The Lot for May
Ripe Fruits Mid-Journey in Fern Valley
Last Friday, after a fair amount of travel this past month, I was back in town and back at the Lot Radio. But, perhaps due in part to The Lot also being on the fairgrounds at Horst Festival in Vilvoorde, Belgium this past weekend, The Lot Radio wasn’t quite back. And so despite being back, there was no outgoing signal emanating from that shipping container in Greenpoint.
And so instead, this month is a virtual one with a Buy Music Club playlist. (Which annoyingly, Substack doesn’t allow as a proper embed.) Blurbs below:
Olof Dreijer - Loud Bloom
You could say that I’ve been anticipating Olof’s solo debut since back in the late ‘00s, when The Knife slowed down their output and sister Karin branched out with her Fever Ray project. The Oni Ayhun 12”s that he snuck out into underground Berlin clubs were thrilling classics of their own, but I was drawn to Olof’s non-Eurocentric explorations. He remixed South African shangaan electro, produced Tunisian folk artist Houeida Hedfi, jammed on Caribbean steel pan, and crafted an epic piece that sampled tree frogs in the Amazon rainforest.

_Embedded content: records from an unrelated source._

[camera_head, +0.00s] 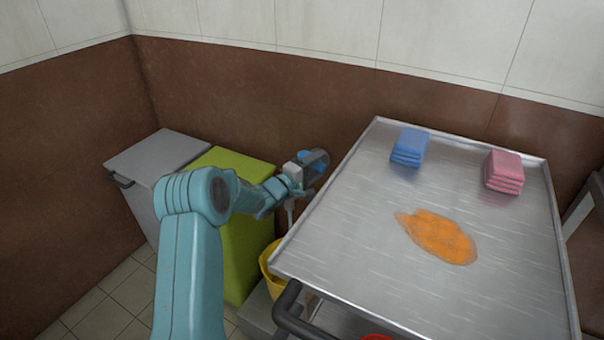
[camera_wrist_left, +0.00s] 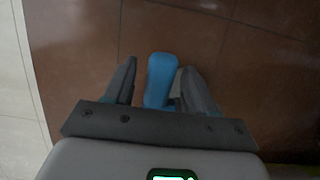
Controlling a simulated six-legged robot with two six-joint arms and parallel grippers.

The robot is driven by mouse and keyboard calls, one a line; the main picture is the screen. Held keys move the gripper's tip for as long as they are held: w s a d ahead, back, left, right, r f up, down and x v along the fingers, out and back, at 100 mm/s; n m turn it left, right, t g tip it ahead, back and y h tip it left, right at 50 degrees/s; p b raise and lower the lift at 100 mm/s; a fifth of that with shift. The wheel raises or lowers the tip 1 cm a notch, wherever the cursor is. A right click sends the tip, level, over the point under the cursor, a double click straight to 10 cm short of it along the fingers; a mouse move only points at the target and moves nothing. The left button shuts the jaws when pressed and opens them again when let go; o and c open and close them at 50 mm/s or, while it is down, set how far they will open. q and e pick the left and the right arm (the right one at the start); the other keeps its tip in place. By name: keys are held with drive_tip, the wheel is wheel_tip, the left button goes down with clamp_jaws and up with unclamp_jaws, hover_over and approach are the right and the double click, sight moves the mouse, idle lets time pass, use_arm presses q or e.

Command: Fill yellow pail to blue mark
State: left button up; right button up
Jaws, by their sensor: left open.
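The yellow pail (camera_head: 269,268) stands low beside the steel table, mostly hidden by the table's edge and corner. Its inside, its water level and any blue mark cannot be seen. My left gripper (camera_head: 316,162) is at the brown wall, above and beyond the pail. In the left wrist view a blue lever-like handle (camera_wrist_left: 161,80) lies between the two dark fingers of the open gripper (camera_wrist_left: 158,85). A small grey part shows beside the handle, against the right finger. Whether the fingers touch the handle I cannot tell. My right gripper is not in view.
The steel table (camera_head: 360,240) fills the right, with blue cloths (camera_head: 410,147), pink cloths (camera_head: 503,172) and an orange spill (camera_head: 440,238). A green bin (camera_head: 243,225) and a grey bin (camera_head: 155,160) stand left. A red thing (camera_head: 376,337) shows at the bottom edge.

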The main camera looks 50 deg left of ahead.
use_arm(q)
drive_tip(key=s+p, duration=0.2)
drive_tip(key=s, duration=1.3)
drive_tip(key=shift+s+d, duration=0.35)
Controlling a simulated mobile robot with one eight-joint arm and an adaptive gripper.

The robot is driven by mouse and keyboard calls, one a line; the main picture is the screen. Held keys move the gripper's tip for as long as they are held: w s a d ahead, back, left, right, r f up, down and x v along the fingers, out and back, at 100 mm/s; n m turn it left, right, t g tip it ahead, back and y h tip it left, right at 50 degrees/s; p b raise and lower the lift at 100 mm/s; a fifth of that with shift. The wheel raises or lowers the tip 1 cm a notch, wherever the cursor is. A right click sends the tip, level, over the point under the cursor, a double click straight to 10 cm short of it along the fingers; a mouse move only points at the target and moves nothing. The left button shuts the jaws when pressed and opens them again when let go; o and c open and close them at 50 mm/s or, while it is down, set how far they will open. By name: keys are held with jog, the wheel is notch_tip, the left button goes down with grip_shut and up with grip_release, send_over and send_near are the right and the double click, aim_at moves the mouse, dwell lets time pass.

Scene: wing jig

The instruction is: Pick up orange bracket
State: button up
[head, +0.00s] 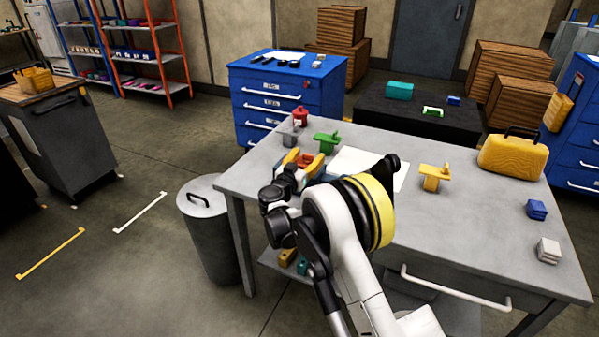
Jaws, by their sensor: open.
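An orange bracket (309,160) lies on the grey table, left of a white sheet. Its lower part is hidden behind my dark gripper (297,172), and its full outline is unclear. My gripper is open and right at the bracket in the picture. I cannot tell whether they touch. A yellow bracket (433,178) stands on the table to the right, well apart from my gripper. A green bracket (327,141) stands just behind the orange one.
On the grey table (480,235) are a red canister (300,116), a white sheet (368,163), a yellow case (513,157), a blue block (536,209) and a pale block (547,250). A grey bin (208,225) stands at the table's left. The table's right middle is clear.

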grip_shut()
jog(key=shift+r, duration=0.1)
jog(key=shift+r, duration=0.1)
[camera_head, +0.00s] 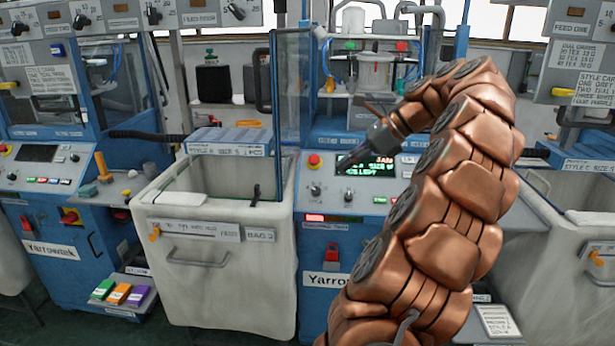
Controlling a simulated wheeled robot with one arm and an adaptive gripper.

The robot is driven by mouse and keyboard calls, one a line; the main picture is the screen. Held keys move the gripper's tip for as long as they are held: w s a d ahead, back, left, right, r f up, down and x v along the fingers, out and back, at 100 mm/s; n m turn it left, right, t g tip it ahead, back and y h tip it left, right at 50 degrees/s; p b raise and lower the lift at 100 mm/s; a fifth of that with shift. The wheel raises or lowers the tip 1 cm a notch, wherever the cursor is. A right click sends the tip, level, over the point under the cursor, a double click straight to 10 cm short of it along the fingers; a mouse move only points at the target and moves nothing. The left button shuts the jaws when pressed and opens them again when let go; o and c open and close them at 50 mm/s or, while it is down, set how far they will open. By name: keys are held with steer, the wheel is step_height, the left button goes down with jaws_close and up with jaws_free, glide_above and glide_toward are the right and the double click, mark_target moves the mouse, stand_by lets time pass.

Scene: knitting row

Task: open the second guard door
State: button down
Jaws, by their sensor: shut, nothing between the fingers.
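A clear guard door (292,88) with a blue frame stands at the left of the middle machine's opening. It appears swung outward, with a dark handle (262,80) on its left edge. The machine's inside (375,72) shows to its right, partly behind my arm. The frames do not say which door counts as second. My gripper (347,163) is shut and empty, in front of the middle control panel, below and right of the door and apart from it.
A pale fabric bin (222,275) stands below the door, left of the middle control panel (335,190). Another bin (565,225) is at the right. Colored blocks (118,293) lie low at left.

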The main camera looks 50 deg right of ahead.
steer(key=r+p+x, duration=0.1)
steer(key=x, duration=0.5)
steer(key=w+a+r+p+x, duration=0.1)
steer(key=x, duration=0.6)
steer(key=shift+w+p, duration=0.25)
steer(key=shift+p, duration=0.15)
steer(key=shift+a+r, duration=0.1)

So I’ve been ecstatic that it all came together for Dreijer’s proper solo debut, easily one of the most thrilling dance albums of the year, and a shoo-in for my own mental year-end list. I even wrote about the album here. As much as I love the sun-bright bangers, the more abstract back half also astounds. (Two years ago, I also came here to plead for more ambient explorations from Olof.)
Croz Boyce - Croz Boyce
Sung Tongs II? There was a time when all Animal Collective projects would have emerged with that as the band name, no matter if it was two or four of the members/ longtime pals. That’s at least the rule back when Avey Tare and Panda Bear rendered Sung Tongs as a duo thwacking acoustic guitars way back when. There’s a healthy amount of acoustic guitars shining through on Croz Boyce, which perhaps makes me think of it as the spiritual successor to that iconic indie-rock document.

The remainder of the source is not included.